1. "Multi-word lines without leading parens are implicitly grouped with later indented lines."
2. "Indentation-sensitivity is disabled inside parens."
That's really all there is to it.
> is there any way to see what my code looks like if I were to type it using parenthesis?
It's a little clunkier than visualizing infix, but you can introspect on any function or macro. Here's an example session:
$ ./wart
ready! type in an expression, then hit enter twice. ctrl-d exits.
def (foo x)
if a b
c d
:else e
foo
=> (object function {sig, body, }) # wart doesn't print table values by default
(body foo)
=> ((if a b (c d) (:else e)))
Here you can see that turning (c d) and (:else e) into calls is probably not desired.
I kept looking and found that read has the functionality I was looking for.
(read)
5+5
=> (+ 5 5)
I also noticed that if I want to generate lists which are expressions, it is not as straightforward as it should be (I'm trying to get a list of the number 5 the symbol + and 5 again but wart for whatever reason rearranges them).
Yeah, that's a bug. I haven't yet bothered to create a version of read without the infix transform. For now you have to:
'(5 (+) 5)
If you decide to try to fix this I'd love to hear your experiences. The point of wart was to be easy to hack on, but I'm losing steam because it's been hard to get feedback on that score.
I'm going to have to familiarize myself with the internals before I actually try to fix it. After looking for a little bit, I think the issue is in the transform_infix function where it handles the quoting.
if (is_quote_or_unquote(n.elems.front())) {
list<ast_node>::iterator p = n.elems.begin();
while (is_quote_or_unquote(*p)) {
trace("infix") << "skipping past " << *p;
++p;
if (p == n.elems.end()) {
trace("infix") << "just quotes/unquotes " << n;
return n;
}
}
I would think that after you determine that the first element is a quote, you would just ignore the rest instead of going through and checking which ones are also quoted. Since I'm not that familiar with c++ or how the internals of wart work, I'm going to have to leave it to you to see if this is actually the problem.
Thanks for the investigation! Yes, that would be the way to disable transforms inside a quoted s-expr.
But I think that still would leave issues. For one, it is approximately as likely that a list innocuously contains a literal '+ as that we're constructing a fragment of code that is eventually intended to be eval'd. We need a way to say, "this is code" or "this is never going to be eval'd." A second issue is that quoting isn't the only way to read data. Imagine using read to read a list from a file. How would we suppress infix there?
I actually think reading data from a file is the bigger issue. Small quoted lists in code will be noticed, and can be replaced with some (klunky) combination of list and cons. It's far worse if you have a multi-megabyte file that silently gets corrupted because of one character.
I'm just wondering if the second rule is really such a good idea. If one wants to use indentation-sensitivity within parens, it is impossible. I'm not sure how often trying to write code like that would come up in practice, but I think the programmer should have the option in that case of whether indentation-sensitivity is actually being used (by using brackets or something else to make it clear).

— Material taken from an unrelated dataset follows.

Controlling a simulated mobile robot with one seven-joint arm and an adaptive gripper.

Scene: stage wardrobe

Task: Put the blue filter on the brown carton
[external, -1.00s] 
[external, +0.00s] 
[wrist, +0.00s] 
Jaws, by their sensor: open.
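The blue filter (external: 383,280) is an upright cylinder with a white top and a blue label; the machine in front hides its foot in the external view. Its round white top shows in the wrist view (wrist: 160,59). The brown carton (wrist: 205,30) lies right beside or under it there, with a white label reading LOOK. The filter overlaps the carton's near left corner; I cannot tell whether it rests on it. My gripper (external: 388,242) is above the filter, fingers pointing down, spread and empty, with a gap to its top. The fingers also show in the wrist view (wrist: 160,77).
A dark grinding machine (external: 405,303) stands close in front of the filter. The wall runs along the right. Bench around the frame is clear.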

Ok, interesting idea that I hadn't considered before.
As it happens, I've been watching a discussion about a different use for brackets: http://lambda-the-ultimate.org/node/4879. Lots of people (scheme, clojure, this liso guy) seem to have an idea about what to use brackets for, and it's not clear what the best use is for these precious punctuation characters.

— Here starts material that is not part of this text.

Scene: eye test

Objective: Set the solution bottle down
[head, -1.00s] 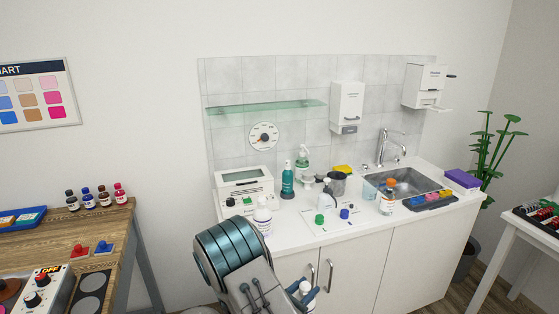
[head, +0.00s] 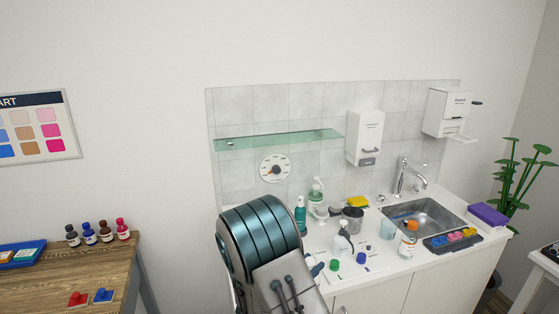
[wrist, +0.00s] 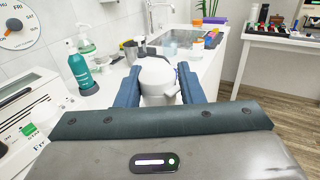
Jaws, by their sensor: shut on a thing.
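My gripper (wrist: 159,72) is shut on a white bottle (wrist: 155,78), seen in the wrist view between its two blue fingers. The bottle looks upright; its base is hidden by my gripper, so I cannot tell whether it touches the counter. In the head view my arm hides the held bottle, and only a bit of blue finger (head: 317,268) shows at the counter's near side. The white counter (head: 393,265) runs to the right of it.
The sink (head: 425,215) lies right. A glass shelf (head: 278,140) hangs above.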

I realized that we actually don't need to have a closing bracket to signal the end of the expression. We just need to implement something like the $ operator in haskell.
def (foo a b c)
if $ and
a = 5
b = 10
c = 15
prn "success"
prn "failed"
There should be enough information based off of the indentation to tell how it should be parsed. $ should mean something along the lines of everything indented after the next symbol is a single expression.
You'll like the old discussion on Bullet which had some similar ideas, including considering how to suppress paren-insertion inside such a special operator, etc.